While Bloomberg himself is not actively competing here in Nevada, the very issues that are now plaguing his campaign have loomed large here. From police targeting of communities of color and immigrant communities to a lopsided housing market that’s burgeoning in new “luxury inventory” but lacking in affordable housing options for working-class Nevadan, activists and voters have been pressing all the Democratic candidates to speak to these and other issues at the top of Nevada voters’ minds.
“The way I see it is because I did not spend 70% of my time on fundraising, but instead spent it out doing town halls in 29 states and Puerto Rico, and I now have offices in 31 states. I have more than 1 million donors who are a part of this movement. We’re just getting started.”
– Elizabeth Warren
Up until last night, Warren was facing pressure to justify her staying in the race after a disappointing fourth place showing in New Hampshire. Yet while speaking with reporters after the program, she declared, “We only heard from 2% of the country. We’ve got 98% left to go.”
Then, Warren addressed certain other candidates who’ve relied on well-heeled donors to power their campaigns and contrasted that her approach with hers: “The way I see it is because I did not spend 70% of my time on fundraising, but instead spent it out doing town halls in 29 states and Puerto Rico, and I now have offices in 31 states. I have more than 1 million donors who are a part of this movement. We’re just getting started.”
Pivoting back to Bloomberg, Warren explained to reporters why she went so hard on him: “I was very careful about what I had to say that I thought was important. Mayor Bloomberg thinks he can buy this election. He’s dumped $400 million into it so far and skipped the democracy part of it, shaking hands, meeting people, and learning about their issues.”
And on the dreaded “e word” that pundits have generally used against her and Bernie Sanders, Warren flipped their argument on its head in arguing why Democrats should cancel Bloomberg. As Warren put it, “He thought he could waltz on that stage, push everyone else off, and become the Democratic nominee. Last night, it was my job to make sure that everyone got a closer look at Mayor Bloomberg and came to understand that of everyone on that stage, he was the riskiest one for the Democrats. He would be most vulnerable in the general election.”
“I was fighting for women who live in a world where rich men are able to stick a sock in their mouths whenever those men get caught in sexual harassment or sex discrimination, and all the other women still have to live with that guy.”
– Elizabeth Warren
Towards the end of her “gaggle” with reporters, Warren stated who she was fighting for on the debate stage as she explained why she fought so hard. According to Warren, “I was fighting for women who live in a world where rich men are able to stick a sock in their mouths whenever those men get caught in sexual harassment or sex discrimination, and all the other women still have to live with that guy.”

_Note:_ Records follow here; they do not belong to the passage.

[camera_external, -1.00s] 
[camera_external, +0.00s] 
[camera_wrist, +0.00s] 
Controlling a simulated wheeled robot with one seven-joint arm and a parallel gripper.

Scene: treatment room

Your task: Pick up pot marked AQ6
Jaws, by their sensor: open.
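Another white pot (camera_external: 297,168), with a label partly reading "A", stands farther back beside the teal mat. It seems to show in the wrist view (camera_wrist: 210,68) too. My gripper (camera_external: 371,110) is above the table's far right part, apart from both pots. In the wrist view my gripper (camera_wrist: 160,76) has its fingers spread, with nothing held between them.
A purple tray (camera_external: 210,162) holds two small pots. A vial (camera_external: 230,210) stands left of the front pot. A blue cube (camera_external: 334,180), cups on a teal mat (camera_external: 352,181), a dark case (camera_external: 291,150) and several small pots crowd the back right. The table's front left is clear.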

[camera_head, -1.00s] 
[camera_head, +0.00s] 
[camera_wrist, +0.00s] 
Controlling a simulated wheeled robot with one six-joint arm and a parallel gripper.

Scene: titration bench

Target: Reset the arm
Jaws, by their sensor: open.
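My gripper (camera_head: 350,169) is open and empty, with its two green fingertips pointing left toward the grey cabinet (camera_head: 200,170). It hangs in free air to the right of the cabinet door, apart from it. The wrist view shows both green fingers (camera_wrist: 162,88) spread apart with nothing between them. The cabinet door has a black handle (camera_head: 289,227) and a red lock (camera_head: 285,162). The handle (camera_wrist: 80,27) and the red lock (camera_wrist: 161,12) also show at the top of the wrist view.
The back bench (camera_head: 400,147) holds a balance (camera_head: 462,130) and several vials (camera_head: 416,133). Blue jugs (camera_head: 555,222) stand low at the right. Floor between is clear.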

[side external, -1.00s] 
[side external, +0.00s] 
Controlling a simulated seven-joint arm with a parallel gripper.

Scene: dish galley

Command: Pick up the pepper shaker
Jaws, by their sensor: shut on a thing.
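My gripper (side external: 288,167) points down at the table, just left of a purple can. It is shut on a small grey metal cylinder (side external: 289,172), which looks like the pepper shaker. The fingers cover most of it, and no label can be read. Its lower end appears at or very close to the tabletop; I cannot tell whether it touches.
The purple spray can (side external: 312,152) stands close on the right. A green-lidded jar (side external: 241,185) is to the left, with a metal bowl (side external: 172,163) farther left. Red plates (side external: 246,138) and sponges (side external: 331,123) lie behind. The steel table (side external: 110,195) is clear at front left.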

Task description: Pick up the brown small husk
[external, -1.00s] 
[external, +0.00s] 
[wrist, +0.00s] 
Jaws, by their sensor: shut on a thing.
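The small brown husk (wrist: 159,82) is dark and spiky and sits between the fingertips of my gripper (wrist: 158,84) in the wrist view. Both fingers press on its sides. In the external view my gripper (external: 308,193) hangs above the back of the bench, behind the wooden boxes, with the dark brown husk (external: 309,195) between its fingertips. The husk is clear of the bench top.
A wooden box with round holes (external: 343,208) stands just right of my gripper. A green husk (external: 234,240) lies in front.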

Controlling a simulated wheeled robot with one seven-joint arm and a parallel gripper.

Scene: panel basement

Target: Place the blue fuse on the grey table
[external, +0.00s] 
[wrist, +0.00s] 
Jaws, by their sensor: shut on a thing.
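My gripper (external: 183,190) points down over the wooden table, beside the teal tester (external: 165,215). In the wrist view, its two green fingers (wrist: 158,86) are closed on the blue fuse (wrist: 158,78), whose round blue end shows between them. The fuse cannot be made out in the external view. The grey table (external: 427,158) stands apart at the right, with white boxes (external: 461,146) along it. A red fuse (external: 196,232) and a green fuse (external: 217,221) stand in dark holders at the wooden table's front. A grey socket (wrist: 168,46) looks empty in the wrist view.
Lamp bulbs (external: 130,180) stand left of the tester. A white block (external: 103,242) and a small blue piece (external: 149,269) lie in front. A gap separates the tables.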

She continued, “I was out there to fight for people of color, for African-Americans and Latinos who’ve gotten thrown up against walls and thrown up against cars over and over and over for years, while Mayor Bloomberg just didn’t want to hear about it because he thought it improved his vision of New York City. It’s important that America understand who that man is, and why he can not be a successful Democratic candidate for president.”
Again, it’s an interesting irony that Bloomberg is not even running here, yet his heavy spending in the “Super Tuesday” and later states landed him on the debate stage here, which then prompted Warren to emphasize her platform of intersectional justice that addresses the kinds of problems voters are tackling here in Nevada.
Nearly 75,000 Nevadans have already voted early, and it remains to be seen how many more will turn out on Saturday. For those who are waiting until Saturday, Warren is doing everything she can to remind them that they still matter and that their decision this weekend will have major reverberations for the future of Democratic Party and the entire nation.